** Start of Records supplied **

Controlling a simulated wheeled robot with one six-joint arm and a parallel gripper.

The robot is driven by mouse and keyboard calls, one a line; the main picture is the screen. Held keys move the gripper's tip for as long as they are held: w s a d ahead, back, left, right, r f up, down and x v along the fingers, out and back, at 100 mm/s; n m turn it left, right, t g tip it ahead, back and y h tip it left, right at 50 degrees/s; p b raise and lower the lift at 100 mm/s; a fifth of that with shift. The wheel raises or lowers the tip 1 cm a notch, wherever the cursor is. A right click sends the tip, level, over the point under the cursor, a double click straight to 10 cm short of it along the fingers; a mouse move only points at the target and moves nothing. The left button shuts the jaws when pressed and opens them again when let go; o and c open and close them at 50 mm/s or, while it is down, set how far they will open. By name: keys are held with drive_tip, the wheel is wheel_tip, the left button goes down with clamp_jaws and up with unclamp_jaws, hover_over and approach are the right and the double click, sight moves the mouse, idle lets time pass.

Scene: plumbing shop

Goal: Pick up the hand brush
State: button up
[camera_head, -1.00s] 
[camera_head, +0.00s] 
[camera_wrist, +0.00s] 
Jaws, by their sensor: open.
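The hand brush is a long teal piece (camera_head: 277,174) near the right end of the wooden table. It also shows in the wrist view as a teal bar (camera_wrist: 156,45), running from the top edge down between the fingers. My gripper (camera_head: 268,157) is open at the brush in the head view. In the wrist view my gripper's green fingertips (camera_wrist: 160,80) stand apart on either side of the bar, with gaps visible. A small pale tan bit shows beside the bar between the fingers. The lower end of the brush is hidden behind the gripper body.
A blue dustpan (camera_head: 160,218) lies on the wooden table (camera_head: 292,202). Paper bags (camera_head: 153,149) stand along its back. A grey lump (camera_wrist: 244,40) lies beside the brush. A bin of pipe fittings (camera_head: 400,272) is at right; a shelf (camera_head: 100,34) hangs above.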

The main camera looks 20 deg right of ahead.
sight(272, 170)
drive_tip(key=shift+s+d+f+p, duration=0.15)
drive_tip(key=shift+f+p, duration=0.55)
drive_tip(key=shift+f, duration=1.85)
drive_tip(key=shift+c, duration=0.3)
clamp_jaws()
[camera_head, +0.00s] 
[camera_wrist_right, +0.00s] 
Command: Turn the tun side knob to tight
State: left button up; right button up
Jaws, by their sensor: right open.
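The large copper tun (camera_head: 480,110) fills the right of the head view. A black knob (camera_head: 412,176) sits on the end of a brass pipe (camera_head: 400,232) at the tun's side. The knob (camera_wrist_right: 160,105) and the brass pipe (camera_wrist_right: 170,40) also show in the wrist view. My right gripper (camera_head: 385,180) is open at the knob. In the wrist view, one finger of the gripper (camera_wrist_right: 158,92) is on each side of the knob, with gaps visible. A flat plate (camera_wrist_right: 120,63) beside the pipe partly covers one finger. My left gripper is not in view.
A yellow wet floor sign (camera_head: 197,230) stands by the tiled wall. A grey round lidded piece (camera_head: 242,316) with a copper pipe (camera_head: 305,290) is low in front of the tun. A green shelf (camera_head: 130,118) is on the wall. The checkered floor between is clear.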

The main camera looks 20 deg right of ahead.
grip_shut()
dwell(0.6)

** End of Records supplied **

Written request: Find every line in the records above that contains the word "State", and copy each one.

Result of the exercise:
State: button up
State: left button up; right button up

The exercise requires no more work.